Elevated API Error rates

Incident Report for Onfido

Postmortem

Summary

From 07:00-07:47 BST we experienced an outage on the API. During this time all requests to the API resulted in a 500 status. No checks could be submitted or retrieved in that time. This was caused by a database failover event at 07:00 BST. We returned back to normal operation by 07:50 BST.

After recovery, facial checks were delayed due to some missing metadata in the checks. The missing data meant the check could not be loaded in the tool our analysts use to process these checks. This was corrected by 09:00 BST, all checks were processed by 10:35 BST and we returned back to normal operation.

Timeline

API Incident

07:00 BST - Failover of database from master to slave
07:01 BST - On-call engineers alerted of a service issue
07:10 BST - Identification of the issue as related to a database failover
07:10-07:30 BST Investigation of impact of database failover
07:30-07:45 BST Fix to restart affected applications implemented
07:24 BST Status Page Update (Elevated API Error rates)
07:47 BST Status Page update (Investigating)
07:50 BST All applications back to normal working operation

Facial Processing Incident

08:00 BST Internal agents reported being unable to process facial checks
08:00-08:57: Investigation into why facial checks were failing
08:57-09.30: Fix applied to all affected checks
09:30-10:35: Processing of facial checks backlog
10:35 Return to normal operation of facial check processing

Root Cause

After the failover, specific ruby applications connected to postgres did not change connection to the new instance - instead they stayed connected to the old master. Because the old instance became a reader, any write operations failed. This is a highly unusual failure to reconnect - we have had other failovers where recovery happened quickly.

The API has some very early write operations. As a result any calls to the API failed and returned 500 because the write operation could not be carried out. Other downstream systems stopped processing any checks because the API was no longer receiving or processing checks.

The database failed over because the temporary storage volume became full and ran out of disk space. This was caused by a long running bad query which has subsequently been fixed. **

Facial Checks
**
Facial check processing became delayed because checks did not have the metadata required to load in our check processing tool. This was caused by an automated recovery process that was triggered after the earlier database failure which did not add the necessary metadata.

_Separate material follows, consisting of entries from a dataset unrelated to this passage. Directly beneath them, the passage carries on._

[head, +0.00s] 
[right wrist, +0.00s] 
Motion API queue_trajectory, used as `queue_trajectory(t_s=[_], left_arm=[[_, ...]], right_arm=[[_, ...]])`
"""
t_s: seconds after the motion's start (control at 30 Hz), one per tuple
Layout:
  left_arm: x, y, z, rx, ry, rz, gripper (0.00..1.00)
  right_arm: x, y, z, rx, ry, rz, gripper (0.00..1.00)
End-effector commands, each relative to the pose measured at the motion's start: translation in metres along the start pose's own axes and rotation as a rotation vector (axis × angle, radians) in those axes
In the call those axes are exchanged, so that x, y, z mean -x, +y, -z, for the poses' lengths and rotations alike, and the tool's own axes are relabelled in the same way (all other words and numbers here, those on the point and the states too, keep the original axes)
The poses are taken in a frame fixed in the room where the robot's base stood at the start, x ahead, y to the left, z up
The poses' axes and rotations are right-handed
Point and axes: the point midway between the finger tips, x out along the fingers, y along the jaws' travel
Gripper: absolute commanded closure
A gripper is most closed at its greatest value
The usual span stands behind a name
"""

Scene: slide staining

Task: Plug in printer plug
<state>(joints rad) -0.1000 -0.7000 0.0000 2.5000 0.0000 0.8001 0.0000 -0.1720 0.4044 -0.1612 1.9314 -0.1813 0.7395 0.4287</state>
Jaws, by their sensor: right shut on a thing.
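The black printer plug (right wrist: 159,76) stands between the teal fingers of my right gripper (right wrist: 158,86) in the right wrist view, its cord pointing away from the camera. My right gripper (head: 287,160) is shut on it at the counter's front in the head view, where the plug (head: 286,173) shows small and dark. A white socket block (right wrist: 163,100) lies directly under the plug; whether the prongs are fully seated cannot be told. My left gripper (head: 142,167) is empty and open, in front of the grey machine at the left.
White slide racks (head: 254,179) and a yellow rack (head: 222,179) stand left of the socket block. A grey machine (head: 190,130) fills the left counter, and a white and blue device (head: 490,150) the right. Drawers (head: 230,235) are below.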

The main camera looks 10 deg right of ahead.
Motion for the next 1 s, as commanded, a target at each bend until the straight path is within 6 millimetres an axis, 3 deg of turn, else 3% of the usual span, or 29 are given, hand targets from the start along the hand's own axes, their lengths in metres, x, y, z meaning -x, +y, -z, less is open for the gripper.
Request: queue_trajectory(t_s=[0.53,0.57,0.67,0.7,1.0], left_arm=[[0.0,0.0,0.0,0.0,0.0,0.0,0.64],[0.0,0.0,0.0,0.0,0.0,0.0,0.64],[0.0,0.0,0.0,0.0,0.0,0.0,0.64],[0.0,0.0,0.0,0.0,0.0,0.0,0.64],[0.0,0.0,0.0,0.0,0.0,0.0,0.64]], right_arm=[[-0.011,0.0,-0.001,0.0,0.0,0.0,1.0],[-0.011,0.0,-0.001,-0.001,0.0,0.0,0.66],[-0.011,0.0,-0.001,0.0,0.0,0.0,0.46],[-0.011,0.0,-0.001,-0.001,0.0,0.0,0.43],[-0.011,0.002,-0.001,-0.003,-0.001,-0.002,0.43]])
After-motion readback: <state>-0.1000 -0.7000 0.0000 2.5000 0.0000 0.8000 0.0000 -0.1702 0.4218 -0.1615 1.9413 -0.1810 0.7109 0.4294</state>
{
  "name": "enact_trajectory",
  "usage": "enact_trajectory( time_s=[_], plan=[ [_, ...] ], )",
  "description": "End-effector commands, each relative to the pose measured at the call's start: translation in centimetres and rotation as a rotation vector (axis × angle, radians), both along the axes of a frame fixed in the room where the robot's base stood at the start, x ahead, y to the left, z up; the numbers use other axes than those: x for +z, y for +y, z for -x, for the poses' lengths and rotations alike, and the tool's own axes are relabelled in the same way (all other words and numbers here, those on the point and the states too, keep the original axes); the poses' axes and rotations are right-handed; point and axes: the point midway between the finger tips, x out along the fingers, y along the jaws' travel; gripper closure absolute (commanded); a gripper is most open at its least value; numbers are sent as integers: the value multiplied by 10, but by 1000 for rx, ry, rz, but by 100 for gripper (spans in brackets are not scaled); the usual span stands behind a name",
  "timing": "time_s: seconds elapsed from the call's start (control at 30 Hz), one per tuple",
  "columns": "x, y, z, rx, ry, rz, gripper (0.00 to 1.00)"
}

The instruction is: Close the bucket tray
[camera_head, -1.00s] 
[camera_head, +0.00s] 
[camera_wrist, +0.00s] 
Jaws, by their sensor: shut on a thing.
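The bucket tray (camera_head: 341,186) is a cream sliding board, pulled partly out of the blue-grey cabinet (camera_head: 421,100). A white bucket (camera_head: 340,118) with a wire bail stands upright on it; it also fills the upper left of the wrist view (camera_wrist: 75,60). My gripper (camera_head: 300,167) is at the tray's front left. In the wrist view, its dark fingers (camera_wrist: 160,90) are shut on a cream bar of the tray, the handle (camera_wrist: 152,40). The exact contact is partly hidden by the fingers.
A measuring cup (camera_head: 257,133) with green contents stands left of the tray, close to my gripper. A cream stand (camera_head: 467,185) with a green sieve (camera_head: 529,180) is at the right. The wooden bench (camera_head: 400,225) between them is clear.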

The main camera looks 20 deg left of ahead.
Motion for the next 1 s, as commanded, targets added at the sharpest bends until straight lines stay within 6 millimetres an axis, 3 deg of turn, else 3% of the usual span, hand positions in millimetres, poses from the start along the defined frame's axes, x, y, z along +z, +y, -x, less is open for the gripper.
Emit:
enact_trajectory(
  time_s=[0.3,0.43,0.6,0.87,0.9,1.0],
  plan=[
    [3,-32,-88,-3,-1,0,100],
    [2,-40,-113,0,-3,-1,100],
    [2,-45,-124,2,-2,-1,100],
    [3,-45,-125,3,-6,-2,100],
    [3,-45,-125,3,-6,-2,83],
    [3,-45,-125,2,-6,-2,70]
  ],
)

These bad checks meant that analysts were unable to process facial checks and this delayed facial checks until there was a fix to add the missing metadata.

Remedies

Immediate:

Restarts of all applications connected to the database server corrected the application failure and the elevated API error rate.
The unusually long running query which caused the initial failover has been fixed
The addition of the required metadata allowed facial checks to be processed correctly and the backlog cleared
We have released a fix to ensure this metadata is always added on these checks to improve resilience in this scenario.

Future:

We will be investigating why our current failover mechanisms did not work in this scenario, and implementing a recovery mechanism for this particular type of failure to prevent this happening in the future.
We will run simulations of various failover types to test this scenario and others, to ensure that our recovery mechanisms are adequate

Posted Jul 06, 2020 - 13:34 UTC

Resolved

The issue is now resolved and the API is back to normal.

We take a lot of pride in running a robust, reliable service and we're working hard to make sure this does not happen again. A detailed postmortem will follow once we've concluded our investigation.

Posted Oct 20, 2019 - 08:42 UTC

Monitoring

The API is now fully operational. We will continue to monitor over the next hour. Next update at 9.30 BST

Posted Oct 20, 2019 - 07:36 UTC

Identified

We have identified the cause of the issue and are in the process of implementing a fix. API calls should return to normal over the next couple of minutes. Next update 08:30 BST.

Posted Oct 20, 2019 - 06:47 UTC

Investigating

We're currently experiencing elevated error rates impacting API, affecting all clients.

Posted Oct 20, 2019 - 06:24 UTC

This incident affected: Europe (onfido.com) (API).